While the book does pay homage to the Ashkenazi heritage of Ottolenghi’s parents and many other Jerusalemites, the authors don’t conceal their preference for Jerusalem’s Levantine traditions.
“Middle Eastern cuisine has the same depth of ingredients and processes as other cuisines,” said Ottolenghi. “They just haven’t had as much exposure.”
The same could be said for Palestinian food, an unexplored roster of dishes among even the most passionate and well-traveled eaters.
For Tamimi, whose mother passed away when he was 7, the project has been a chance for him to help bring dishes like his mother’s couscous with onions and tomatoes; her fattoush (bread and vegetable salad), and maqluba, a preparation of meat, eggplant and tomatoes that is at the centerpiece of many a festive Palestinian meal to a greater audience (all are popular items on the Ottolenghi menu back in London).

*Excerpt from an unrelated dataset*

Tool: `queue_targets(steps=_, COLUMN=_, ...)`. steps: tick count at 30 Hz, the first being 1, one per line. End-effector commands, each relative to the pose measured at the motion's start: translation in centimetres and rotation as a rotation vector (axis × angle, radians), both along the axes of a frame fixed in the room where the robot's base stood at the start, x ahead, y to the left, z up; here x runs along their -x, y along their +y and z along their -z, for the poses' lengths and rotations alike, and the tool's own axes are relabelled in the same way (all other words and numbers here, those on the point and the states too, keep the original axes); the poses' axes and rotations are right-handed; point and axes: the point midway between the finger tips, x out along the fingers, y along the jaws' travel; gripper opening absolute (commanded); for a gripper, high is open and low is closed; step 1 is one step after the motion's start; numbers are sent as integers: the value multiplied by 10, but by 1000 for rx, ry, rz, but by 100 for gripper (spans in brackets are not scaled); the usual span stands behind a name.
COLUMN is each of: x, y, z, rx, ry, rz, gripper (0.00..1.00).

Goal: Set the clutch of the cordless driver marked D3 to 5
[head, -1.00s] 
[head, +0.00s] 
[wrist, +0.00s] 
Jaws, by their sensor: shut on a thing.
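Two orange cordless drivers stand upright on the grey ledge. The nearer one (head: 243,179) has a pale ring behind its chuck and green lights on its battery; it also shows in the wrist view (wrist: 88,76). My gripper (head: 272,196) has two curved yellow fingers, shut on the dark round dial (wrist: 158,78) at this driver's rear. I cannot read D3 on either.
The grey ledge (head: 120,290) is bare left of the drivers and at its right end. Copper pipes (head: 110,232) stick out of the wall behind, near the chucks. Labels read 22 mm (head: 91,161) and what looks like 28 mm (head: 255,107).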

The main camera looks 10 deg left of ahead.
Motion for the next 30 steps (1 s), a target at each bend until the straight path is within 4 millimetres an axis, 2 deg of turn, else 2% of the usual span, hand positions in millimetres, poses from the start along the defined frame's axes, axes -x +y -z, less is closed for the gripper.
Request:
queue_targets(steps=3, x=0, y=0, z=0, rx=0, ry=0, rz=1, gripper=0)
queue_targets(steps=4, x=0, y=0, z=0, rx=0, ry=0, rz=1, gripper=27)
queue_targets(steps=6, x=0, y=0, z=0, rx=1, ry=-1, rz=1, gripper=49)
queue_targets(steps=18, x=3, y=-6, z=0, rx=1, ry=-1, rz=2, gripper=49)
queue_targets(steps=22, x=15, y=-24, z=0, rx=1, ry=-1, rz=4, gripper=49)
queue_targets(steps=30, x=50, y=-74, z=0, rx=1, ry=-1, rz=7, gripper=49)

Woven into the text are Tamimi’s childhood recollections — his father chilling watermelons in the river near their home; his mother stringing okra for the purpose of drying and preserving; snatching and snacking on figs drying on a neighbor’s roof — that add humanity to a culture many Israelis and Westerners see from only one perspective. While Ottolenghi is forthcoming about his relationship with his family, it becomes clear in conversations with Tamimi that his relationship with Israel and his own family, are more complicated. “In Israel I always lived on the border between Arabs and Jews,” he said. “Let’s just say living in London is easier.”
Among the Palestinian dishes, Ottolenghi himself was captivated by the discovery of muttabaq, a combination of sweetened ricotta and goat’s milk cheeses encased in filo dough. “It was a revelation,” he said. “The idea of mixing the cheeses together, the texture and flavor, just delicious.”